The implications for Infantino and his regime are seismic. Rather than uniting world football behind a reformed, cleaner, progressive and more transparent governing body following the US Department of Justice football corruption investigations that plunged FIFA so deep into crisis, Infantino has created a new crisis of his own making.
Such politically-driven manipulation has never before been exposed or expressed so emphatically within a democratic forum.
In perhaps the biggest understatement of the day, AFC President Shaikh Salman bin Ebrahim Al Khalifa said immediately after the vote: “This has been an eventful morning – and an eventful few weeks.”
He went on to pointedly bring Infantino into the debate. “But the Congress has spoken with one voice and that has been clear for us all to see. FIFA President, Gianni Infantino, I am not sure if you have been at a shorter Congress but I think you can see the strength of opinion in the room,” he said.

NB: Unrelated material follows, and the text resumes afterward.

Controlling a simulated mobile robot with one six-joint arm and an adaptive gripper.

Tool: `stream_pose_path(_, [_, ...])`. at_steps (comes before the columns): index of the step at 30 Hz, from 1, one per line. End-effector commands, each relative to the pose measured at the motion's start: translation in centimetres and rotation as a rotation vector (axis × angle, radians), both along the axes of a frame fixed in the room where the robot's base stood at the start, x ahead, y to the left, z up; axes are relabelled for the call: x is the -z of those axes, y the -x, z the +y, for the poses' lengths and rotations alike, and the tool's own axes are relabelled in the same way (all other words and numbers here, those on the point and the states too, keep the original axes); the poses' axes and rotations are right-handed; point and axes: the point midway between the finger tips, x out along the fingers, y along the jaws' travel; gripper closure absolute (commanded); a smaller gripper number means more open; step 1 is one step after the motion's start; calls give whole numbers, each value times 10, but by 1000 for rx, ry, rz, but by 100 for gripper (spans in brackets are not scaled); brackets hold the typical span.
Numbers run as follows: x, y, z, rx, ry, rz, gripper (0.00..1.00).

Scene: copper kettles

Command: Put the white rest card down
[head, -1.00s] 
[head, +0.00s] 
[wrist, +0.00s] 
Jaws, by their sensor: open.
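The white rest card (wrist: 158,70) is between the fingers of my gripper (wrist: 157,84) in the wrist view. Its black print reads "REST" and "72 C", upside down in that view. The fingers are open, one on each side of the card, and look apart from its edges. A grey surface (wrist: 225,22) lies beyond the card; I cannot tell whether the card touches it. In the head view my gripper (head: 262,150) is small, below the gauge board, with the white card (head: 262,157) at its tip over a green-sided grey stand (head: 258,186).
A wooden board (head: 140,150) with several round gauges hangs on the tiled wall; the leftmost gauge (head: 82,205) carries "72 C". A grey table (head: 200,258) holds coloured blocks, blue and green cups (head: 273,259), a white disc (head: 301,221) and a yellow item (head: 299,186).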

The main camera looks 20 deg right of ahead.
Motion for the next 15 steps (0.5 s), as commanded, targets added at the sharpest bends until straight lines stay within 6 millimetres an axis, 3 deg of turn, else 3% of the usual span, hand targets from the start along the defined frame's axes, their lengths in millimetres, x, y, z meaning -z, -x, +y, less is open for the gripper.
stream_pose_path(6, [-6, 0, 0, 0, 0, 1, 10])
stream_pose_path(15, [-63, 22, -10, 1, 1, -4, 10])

To give the Goa debacle even more context, Salman, stood against Infantino in the FIFA presidential election. But to pass off the latest vote as some kind of political payback would be a naïve failure to recognise the key messages and issues at stake. Basically, the AFC administration were not prepared to be forced into electing Infantino’s preferred candidate through the banning of others.
Following the Congress the AFC executive committee immediately went into emergency session after which Salman praised his members saying: “Today the AFC and Asian football has shown solidarity and unity. The message has been clear to everyone both inside and outside Asia.
“Football in Asia is united and that is down to you – the Members – and I thank you for sending out such a strong message that we stand united.”
Exactly who in FIFA made the decision to stop Al-Mohannadi standing is open to some conjecture. Most fingers are being pointed squarely at new audit and compliance chief Tomas Vesel, once again raising questions about the integrity and independence of the whole of FIFA’s increasingly tainted ethics process – one that was generally respected (if not always liked) prior to Infantino winning the presidency.
Trust in this process has now plummeted amid deeply held suspicions that the ethics committee is too frequently being used as a political tool to achieve a result desired by and favourable to its executive rather than carrying out transparent and fair investigations and coming to reasonable judgments.
The AFC decision is not just a protest over the election ban of Al Mohannadi but rather the culmination of growing discomfort with what is viewed in the region as meddling in their affairs for the benefit of others.
The one federation (surprise, surprise) to vote against the Congress walk-out was Singapore, who had their own candidate standing for election to the FIFA Council and who were one of the AFC nations who voted for Infantino in the FIFA presidential election.
But it is worth noting that the traditionally dominant nations of Japan, Korea, Australia and, perhaps most importantly China, were all behind the group decision.
China is a key nation for the new FIFA as its commercial power is most likely to be the governing body’s most important sponsorship cash cow in the coming years. FIFA has bent over backwards to accommodate the Chinese – but it is a convenience forged on financial ambition and president Infantino may now be realising that money doesn’t always have the power of discrimination he might have hoped.
After the aborted congress the AFC executive committee co-opted China’s Zhang Jian – a candidate in the FIFA Council election, but understood not to be FIFA’s preferred candidate – to sit on the Committee until the next Extraordinary Congress. The AFC will now engage with FIFA to establish the timeline for convening its next Congress.
The bottom line, perhaps, is that this was football politics and democracy working perhaps as it should.
It wasn’t the kind of stage-managed FIFA Congress as witnessed in Mexico last May that saw Infantino smuggle in that controversial rule change which allowed Council to appoint key personnel without any apparent due process while engineering the exit of others. Why did that happen? Was it because the members were drugged into semi-consciousness by Infantino’s promise of massive grant increases as part of a future that now looks more politically manipulative than a past FIFA was pretending to shake off?
“I think it’s democracy and we need to look forwards anyway,” Infantino told Reuters after the briefest – and no doubt most frustrating – of Indian Ocean stopovers. At last something that can be believed.